Disney and Lucasfilm’s blockbuster merger is the apotheosis of that private-public design. No longer the fierce independent, Lucas is happily selling out to the Mouse House monolith. And that’s a good thing, if you ask fandom, and even Star Wars Jedis.
“Disney and Star Wars are the most recognizable entertainment brand names of the 20th century, and by and large Disney has been an extraordinary steward of both its own legacy as well as that of Jim Henson, Pixar and Marvel,” Javier Grillo-Marxuach told me. His geek-centric cult sci-fi TV series The Middleman was stuffed with Lucasfilm in-jokes, and he even once penned a hilarious essay about trying to go an entire year without Star Wars.
“If this buyout results in some great Star Wars films made by the type of world-class talent Disney attracts to their other franchises, and simultaneously frees George Lucas to make the next American Graffiti, then everybody wins,” he added.
That’s the plan, according to both Lucas and Disney, who explained in its conference call that future Star Wars films, perhaps a new one every few years, are now coming in for much-anticipated landings. Except it will be Lucas’ and Steven Spielberg’s longtime production partner Kathleen Kennedy, and not Lucas himself, who will be calling the shots. Which is, evidently, music to fandom’s ears.

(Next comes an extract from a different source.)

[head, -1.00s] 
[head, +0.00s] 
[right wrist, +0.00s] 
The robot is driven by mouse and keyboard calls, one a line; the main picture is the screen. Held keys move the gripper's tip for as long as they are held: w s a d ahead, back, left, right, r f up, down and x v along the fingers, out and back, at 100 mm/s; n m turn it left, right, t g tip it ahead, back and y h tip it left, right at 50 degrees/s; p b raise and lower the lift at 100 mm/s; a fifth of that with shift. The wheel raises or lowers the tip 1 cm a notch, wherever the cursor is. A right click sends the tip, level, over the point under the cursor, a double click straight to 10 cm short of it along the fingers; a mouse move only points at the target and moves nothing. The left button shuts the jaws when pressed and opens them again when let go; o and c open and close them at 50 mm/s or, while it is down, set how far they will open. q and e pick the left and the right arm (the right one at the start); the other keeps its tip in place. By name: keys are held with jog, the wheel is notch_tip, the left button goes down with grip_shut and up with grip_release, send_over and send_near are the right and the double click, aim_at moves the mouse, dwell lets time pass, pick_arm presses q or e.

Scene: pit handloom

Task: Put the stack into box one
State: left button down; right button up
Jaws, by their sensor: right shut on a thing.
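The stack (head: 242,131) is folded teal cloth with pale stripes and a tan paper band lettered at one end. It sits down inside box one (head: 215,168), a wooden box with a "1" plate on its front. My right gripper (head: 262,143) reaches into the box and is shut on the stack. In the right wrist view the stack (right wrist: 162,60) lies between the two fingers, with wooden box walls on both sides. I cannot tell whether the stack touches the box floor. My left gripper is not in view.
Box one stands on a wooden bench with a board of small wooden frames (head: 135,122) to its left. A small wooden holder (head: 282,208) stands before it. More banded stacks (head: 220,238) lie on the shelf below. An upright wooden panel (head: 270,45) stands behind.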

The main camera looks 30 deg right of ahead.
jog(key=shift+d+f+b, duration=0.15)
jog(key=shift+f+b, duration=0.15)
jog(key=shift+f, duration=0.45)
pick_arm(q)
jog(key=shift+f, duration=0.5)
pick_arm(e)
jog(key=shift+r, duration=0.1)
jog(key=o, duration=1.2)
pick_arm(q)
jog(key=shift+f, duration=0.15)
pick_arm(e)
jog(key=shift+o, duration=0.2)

“Now that Lucas has let loose the reins of directing, I can’t help but make fantasy lists,” said Pinback guitarist and vocalist Rob Crow via email. He’s a deep Star Wars geek, whose solo efforts include songs like “Jedi Outcast” and whose side project Goblin Cock includes a bandmate called King Sith.
“The Pixar stable alone!” Crow told me. “When I watch a film like The Incredibles or Toy Story 3, I am often predisposed with thoughts like, ‘Why couldn’t the Star Wars prequels have anywhere near this much heart and intelligence.'”

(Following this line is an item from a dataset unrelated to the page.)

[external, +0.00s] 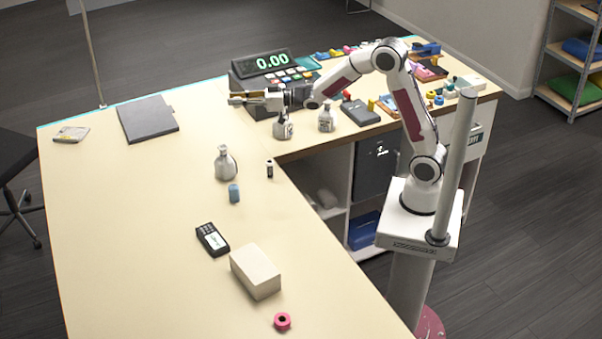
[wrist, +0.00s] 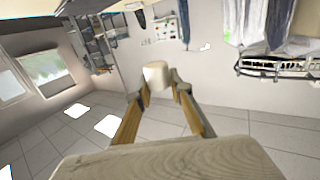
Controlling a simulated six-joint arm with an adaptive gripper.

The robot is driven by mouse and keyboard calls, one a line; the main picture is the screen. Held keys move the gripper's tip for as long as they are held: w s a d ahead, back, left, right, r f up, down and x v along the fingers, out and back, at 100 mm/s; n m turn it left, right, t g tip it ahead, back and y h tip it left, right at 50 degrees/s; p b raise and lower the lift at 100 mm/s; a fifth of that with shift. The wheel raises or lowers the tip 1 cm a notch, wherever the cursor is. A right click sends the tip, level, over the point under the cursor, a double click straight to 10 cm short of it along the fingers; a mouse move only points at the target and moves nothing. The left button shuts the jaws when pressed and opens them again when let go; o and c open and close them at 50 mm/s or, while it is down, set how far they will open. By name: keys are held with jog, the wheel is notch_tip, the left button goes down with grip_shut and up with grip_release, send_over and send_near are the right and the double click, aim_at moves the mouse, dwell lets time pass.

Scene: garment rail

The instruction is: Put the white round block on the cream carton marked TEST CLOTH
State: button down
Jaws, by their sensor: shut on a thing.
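The white round block (wrist: 157,74) shows in the wrist view between the fingertips of my gripper (wrist: 160,90), which is shut on it. A cream carton (external: 255,270) sits on the near part of the counter, well away from my gripper. I cannot read any marking on it from this side.
Near the carton are a card terminal (external: 212,239) and a pink ring (external: 282,321). The scale (external: 262,65) is behind my gripper. The counter's left side is mostly clear.

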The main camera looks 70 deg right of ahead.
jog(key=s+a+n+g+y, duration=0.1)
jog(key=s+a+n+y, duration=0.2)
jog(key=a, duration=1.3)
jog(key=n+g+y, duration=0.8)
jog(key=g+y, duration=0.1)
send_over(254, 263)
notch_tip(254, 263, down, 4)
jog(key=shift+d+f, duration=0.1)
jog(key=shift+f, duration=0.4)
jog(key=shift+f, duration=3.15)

As Crow suggests, along with the surly Star Wars fandom excellently captured in the documentaries like The People Vs. George Lucas, it is the independent visionary’s overly tight hold on the franchise’s lucrative reins that has been holding back its real-world potential and value. Without Lucas’ overlording, the conventional fan argument posits, the Star Wars franchise could perhaps even achieve immersive spinoffs like Star Wars Land to, Crow’s wish fantasy, a THX-1138 ride and bar.
But right now, that’s all the Disney and Lucasfilm merger really is: A wish fantasy. It first has to be approved, for one, before its ceaseless creative spawn can start trying to pass fandom’s smell test. And whether or not they ever truly will is a matter that will take many years to fully settle. But the fact remains that this may be the most optimistically received sellout in pop culture history.
“My two favorite things, Disney and Star Wars, have now become one,” enthused Ashley Eckstein, the merchandising queen of the Star Wars-centric Her Universe label, as well as the voice of Star Wars: The Clone Wars‘ CGI Jedi Ahsoka Tano.
“It’s truly the perfect partnership,” she told me. “I’ve had the honor and privilege to work for both Lucasfilm and Disney for several years now, and I am just overjoyed with this announcement. There are amazing people coming together from both companies who are going to do great things with this new relationship. This is a monumental day for Star Wars and Disney fans.”
George Lucas: Hits and Misses
Take a look at the five most fantastic things Lucas has ever made and revisit five fumbles he probably could’ve handled better. Hey, even the master would probably like another shot at Howard the Duck.
THX-1138
It’s arguable that Lucas’ first feature film, based on his prize-winning University of Southern California student film of roughly the same name, is his best.
THX-1138 is post-war 1984 fed through Mean Streets, with a bit of Brave New World, The Prisoner and Prozac thrown in for good measure. There are no Ewoks in this movie: It delivers the panoptic purism of Star Wars, sans sweetener.